Robot episode data:
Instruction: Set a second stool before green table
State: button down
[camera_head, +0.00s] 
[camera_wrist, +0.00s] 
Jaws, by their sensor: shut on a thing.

* * *

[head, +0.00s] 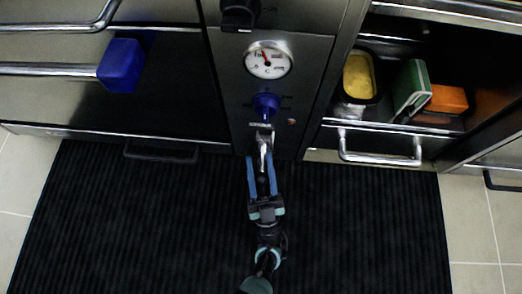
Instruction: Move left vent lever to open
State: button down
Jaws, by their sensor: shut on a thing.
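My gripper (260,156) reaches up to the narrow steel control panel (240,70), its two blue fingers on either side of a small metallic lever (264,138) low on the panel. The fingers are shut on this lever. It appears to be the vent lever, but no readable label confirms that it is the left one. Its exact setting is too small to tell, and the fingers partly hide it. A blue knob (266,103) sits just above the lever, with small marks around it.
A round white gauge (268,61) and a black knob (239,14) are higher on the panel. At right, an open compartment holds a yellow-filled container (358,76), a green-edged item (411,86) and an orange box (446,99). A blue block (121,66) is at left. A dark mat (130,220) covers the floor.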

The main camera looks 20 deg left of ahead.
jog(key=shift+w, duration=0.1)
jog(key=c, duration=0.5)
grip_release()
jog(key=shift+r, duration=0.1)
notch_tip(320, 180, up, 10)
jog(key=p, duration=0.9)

EXERCISE | Read the entries and pick out all lines that include the word "Instruction".

WRITTEN REPLY |
Instruction: Set a second stool before green table
Instruction: Move left vent lever to open

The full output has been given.